Fighting media fragmentation, recession and the rise of digital media, the magazine industry has proved there is nothing like readers' relationship with, and affection for, their favourite title.
Already this year, consumer publishers have launched exciting products; some, such as Conde Nast's Easy Living, are even good advertising environments.
Most of the major players have shown confidence, reinvesting in market-leading products and research to keep the ad revenues coming in. Another major issue is the rise of the customer magazine (page 30). Most customer publishers are doing well, with major new advertisers convinced of its benefits.
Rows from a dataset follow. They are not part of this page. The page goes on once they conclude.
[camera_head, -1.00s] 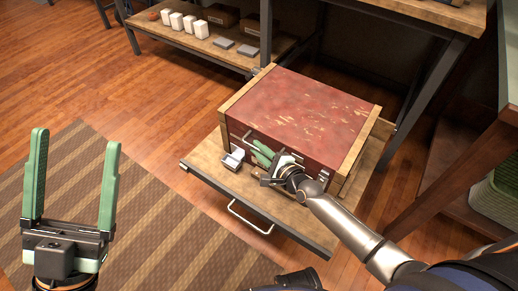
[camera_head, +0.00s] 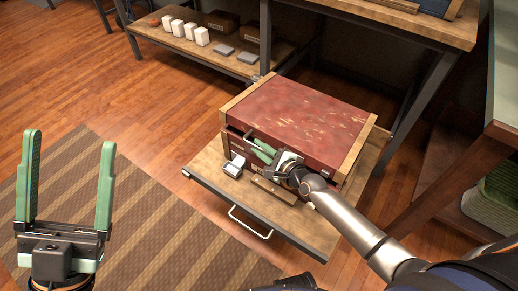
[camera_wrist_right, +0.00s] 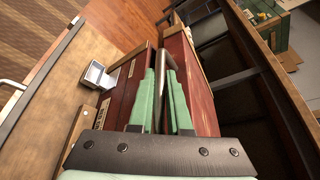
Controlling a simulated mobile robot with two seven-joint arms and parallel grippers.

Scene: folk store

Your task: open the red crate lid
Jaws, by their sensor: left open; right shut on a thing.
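The red crate's lid (camera_head: 300,115) is worn red with wooden side strips. Its front edge stands slightly raised, with a narrow dark gap above the crate's front (camera_head: 236,145). My right gripper (camera_head: 262,150) is at the front of the lid, shut on the lid's dark metal handle. In the right wrist view the handle (camera_wrist_right: 171,62) passes between the green fingers (camera_wrist_right: 162,85). The arm hides part of the crate's front. My left gripper (camera_head: 66,140) is open and empty, over the striped rug, well apart from the crate.
The crate rests on a pulled-out wooden drawer board (camera_head: 205,172) with a metal handle. A small white open box (camera_head: 234,165) sits before the crate. A workbench (camera_head: 420,28) stands behind, with a low shelf holding white boxes (camera_head: 190,29) at the back left. Floor at left is clear.

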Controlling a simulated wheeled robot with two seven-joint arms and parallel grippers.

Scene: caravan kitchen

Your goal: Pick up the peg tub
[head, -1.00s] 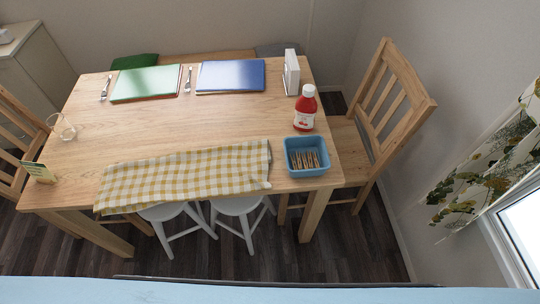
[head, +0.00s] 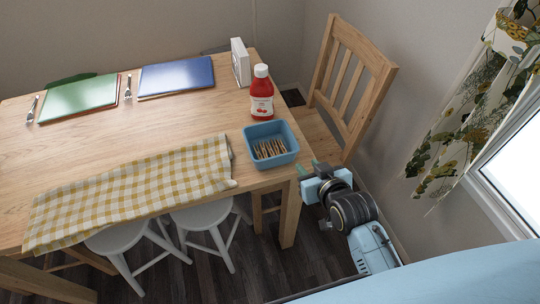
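The peg tub (head: 284,157) is a blue, open-topped square tub with several wooden pegs (head: 269,148) in it. It stands upright on the table's near right corner in the head view. My right gripper (head: 308,170) is just off the table's right edge, to the right of the tub and apart from it. Its greenish fingertips appear spread, with nothing seen between them. My left gripper is not in view.
A red sauce bottle (head: 262,100) stands just behind the tub. A checked cloth (head: 130,190) lies to its left along the table's (head: 150,130) front edge. A wooden chair (head: 345,90) stands right of the table. White stools (head: 205,218) are below the front edge.
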The agenda of the PPA Magazines 2005 conference reveals the key issues facing the industry. Supply chain concerns, especially the rising power of the supermarkets and potential changes to the distribution system for competition reasons, loomed large. On the more creative side, development of interactive products and long-term new product development were top of mind.
Advertisers do have some concerns with consumer magazines, especially a perception in some quarters that cover-price revenues take priority over offering a strong environment for advertisers.
The Office of Fair Trading's decision to investigate the Future/Highbury House merger may also concern publishers. However, joint ventures and licensing deals with overseas publishers could be a model for the future.
It will be interesting to see if the PPA's plan to hire a marketer to represent magazines can secure a greater slice of ad revenue but, for now, magazines are in rude health.